Twitter: a great tool for messaging friends, reading random strangers’ musings on life’s daily events, and having conversations with brands and people you might never engage with otherwise. (Great for poking fun at others, too.)
However, most Twitter users have felt the frustration that comes whenever you have something really interesting and salient to say—only, it’s more than 140 characters long, so you have to do a bit (or a lot) of self-editing before your thoughts can go online. Some might argue that this is one of Twitter’s better features, as it forces you to be concise and interesting with whatever it is you’re posting (or just post 10 back-to-back tweets like a numbered list, which is always annoying).
Not Eugene Wei, though. The former senior vice president for product and marketing at Hulu, and former vice president for product at Flipboard, thinks that it’s time for Twitter to ditch its unnecessary character count.
“The power of Twitter, deep down, is that it’s a public messaging protocol. The 140 character limit is not its secret power. The network is,” Wei wrote.
“Yes, a 140 character limit enforces some concision in writing, rewarding the witty among us, but it also alienates a lot of people who hate having to edit a thought multiple times just to fit in the arbitrary limit. Lots of those people abandoned Twitter and publish on Facebook instead. Twitter could always choose to limit how much of a Tweet to display in the Timeline so as to allow for a higher vertical density of Tweets in the timeline, when people are scanning,” he later added.

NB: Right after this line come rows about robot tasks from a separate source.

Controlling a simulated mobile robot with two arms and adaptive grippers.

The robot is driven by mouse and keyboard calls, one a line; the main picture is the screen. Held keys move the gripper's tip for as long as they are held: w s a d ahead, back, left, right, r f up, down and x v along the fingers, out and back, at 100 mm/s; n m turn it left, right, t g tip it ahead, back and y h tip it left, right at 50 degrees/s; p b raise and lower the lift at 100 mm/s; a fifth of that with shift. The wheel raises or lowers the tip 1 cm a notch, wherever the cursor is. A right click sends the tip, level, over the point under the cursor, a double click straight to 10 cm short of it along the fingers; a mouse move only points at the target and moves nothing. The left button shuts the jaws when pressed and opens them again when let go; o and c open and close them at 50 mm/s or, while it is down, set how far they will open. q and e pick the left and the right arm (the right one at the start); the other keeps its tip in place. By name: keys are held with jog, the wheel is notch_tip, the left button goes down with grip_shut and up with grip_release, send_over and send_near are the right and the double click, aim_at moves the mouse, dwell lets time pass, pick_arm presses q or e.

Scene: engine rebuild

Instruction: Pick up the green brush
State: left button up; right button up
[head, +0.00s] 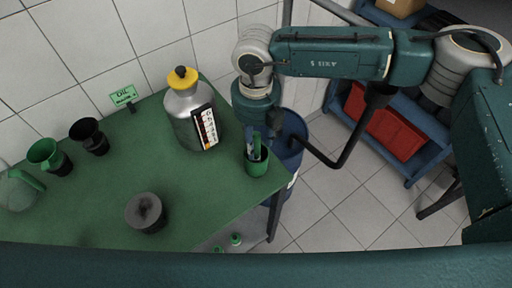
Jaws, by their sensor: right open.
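A green cup (257,165) stands at the right front corner of the green bench. A thin green handle (256,146) sticks up out of it, which looks like the green brush; its lower part is hidden in the cup. My right gripper (262,132) points down just above the cup, with its fingers close around or beside the handle. It is open; whether it touches the handle cannot be told. My left gripper is not in view.
A silver bottle (183,116) with a yellow cap stands left of the cup.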

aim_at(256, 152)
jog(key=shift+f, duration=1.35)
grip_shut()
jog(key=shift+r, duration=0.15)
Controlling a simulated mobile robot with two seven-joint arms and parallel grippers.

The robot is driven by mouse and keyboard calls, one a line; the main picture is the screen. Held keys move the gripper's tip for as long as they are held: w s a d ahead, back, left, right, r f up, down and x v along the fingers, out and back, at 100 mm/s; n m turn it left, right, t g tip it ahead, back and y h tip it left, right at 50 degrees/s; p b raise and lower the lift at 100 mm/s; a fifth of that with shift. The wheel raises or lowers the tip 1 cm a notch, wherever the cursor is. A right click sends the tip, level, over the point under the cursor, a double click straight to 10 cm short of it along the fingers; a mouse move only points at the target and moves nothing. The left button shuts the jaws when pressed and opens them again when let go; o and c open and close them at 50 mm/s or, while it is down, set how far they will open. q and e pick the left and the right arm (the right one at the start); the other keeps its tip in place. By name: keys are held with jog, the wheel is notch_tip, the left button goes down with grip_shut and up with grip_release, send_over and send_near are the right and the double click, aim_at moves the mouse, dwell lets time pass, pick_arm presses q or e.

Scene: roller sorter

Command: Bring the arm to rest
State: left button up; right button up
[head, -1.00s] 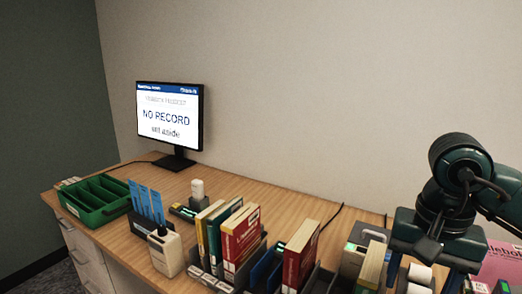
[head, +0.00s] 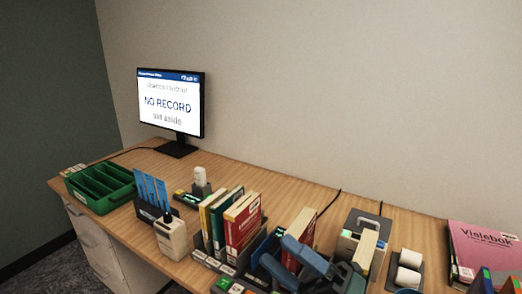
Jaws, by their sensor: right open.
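My right gripper (head: 277,250) is low in the head view, right of centre. Its two blue-grey fingers point up and left, spread apart with nothing held between them. It overlaps the lower part of a thick red book (head: 305,222) in the picture; I cannot tell whether it touches it. The dark wrist behind the fingers is partly cut off by the bottom edge. My left gripper is not in view.
A monitor (head: 170,105) reads "NO RECORD, set aside".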

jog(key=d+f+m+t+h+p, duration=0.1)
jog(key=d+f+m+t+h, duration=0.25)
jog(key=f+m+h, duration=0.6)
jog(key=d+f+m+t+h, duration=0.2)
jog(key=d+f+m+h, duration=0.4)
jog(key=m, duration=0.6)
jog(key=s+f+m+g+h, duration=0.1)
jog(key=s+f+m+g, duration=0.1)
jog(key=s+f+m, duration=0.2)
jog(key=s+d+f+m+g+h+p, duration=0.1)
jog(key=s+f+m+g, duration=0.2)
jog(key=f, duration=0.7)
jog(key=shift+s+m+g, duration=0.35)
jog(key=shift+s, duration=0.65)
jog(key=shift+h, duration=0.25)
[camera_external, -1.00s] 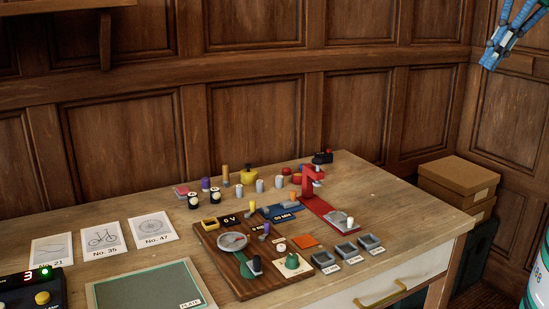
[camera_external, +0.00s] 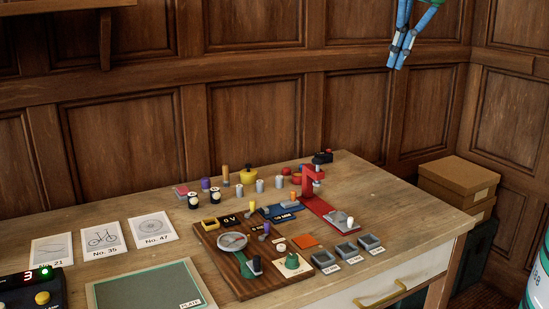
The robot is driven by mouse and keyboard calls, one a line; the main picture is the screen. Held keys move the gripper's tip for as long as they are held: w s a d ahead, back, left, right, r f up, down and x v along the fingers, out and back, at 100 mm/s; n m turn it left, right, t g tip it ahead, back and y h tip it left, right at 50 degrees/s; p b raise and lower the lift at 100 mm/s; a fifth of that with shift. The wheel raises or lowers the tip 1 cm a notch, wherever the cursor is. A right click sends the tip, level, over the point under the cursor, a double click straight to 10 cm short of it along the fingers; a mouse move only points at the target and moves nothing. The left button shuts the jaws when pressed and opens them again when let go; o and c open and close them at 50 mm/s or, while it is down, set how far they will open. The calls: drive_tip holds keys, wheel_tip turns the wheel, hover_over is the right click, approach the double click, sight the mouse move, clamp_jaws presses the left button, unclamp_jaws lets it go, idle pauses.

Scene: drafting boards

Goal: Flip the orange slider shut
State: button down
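A flat orange square piece (camera_external: 305,241) lies on the brown wooden board (camera_external: 222,262), near its right side; it looks like the orange slider, but whether it is open or shut is too small to tell. My gripper (camera_external: 396,66), with blue fingers, hangs high at the top right, in front of the wall panels and well above the table. It touches nothing and holds nothing visible. Its fingertips appear close together, and the viewing angle hides any gap between them.
Several small cylinders stand behind. The table's right end (camera_external: 400,210) is clear. Cardboard boxes (camera_external: 457,178) sit beyond it.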

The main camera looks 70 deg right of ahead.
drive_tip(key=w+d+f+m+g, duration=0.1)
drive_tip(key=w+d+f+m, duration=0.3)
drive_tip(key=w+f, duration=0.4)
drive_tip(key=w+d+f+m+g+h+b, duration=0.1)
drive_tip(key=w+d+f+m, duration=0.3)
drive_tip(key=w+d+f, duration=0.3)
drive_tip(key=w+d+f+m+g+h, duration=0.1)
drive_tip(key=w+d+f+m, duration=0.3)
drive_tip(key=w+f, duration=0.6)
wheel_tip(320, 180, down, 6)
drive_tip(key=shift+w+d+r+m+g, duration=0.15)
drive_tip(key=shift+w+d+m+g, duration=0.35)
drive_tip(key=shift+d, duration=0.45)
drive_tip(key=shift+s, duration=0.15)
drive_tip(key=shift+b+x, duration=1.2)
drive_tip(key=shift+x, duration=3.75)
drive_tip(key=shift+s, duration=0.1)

And it’s not like Twitter hasn’t already taken away the limit on other aspects of the service. Twitter famously (and finally) removed the 140-character limit for direct messages last month—years in the making, we’d argue. However, the service was quick to note that it’s unlikely this expansion of text will ever hit Twitter’s core messaging.
“You may be wondering what this means for the public side of Twitter. In a word, nothing. Tweets will continue to be the 140 characters they are today, rich with commentary as well as photos, videos, links, Vines, gifs, and emoji. So, start working on those sonnets,” read Twitter’s blog post.
To Wei, that’s not good enough. Adding in a “read more” link to a Tweet is hardly a deal-breaking feature. And that’s just one fix. There are plenty of other changes Twitter could make to really increase the effectiveness of its network for conversations (including fixing the whole bit about putting a period before a user’s Twitter name in replies, or the fact that Twitter use names count in one’s 140-character limit and stifle one’s ability to have a conversation with many Twitter users at once).
Features can and should change, Wei argues. And he doesn’t think that these changes will take away from Twitter’s core functionality, nor will they really alienate users who have gotten used to Twitter’s limitations.
“When social networks come into their own, when they realize their power is not in any one feature but in the network itself, they make changes like this that seem heretical. They aren’t. Instead, these are fantastic developmental milestones, indicative of a network achieving self-awareness. A feature is trivial to copy. A network, on the other hand, is like a series of atoms that have bonded into a molecule. Not so easy to split,” Wei wrote.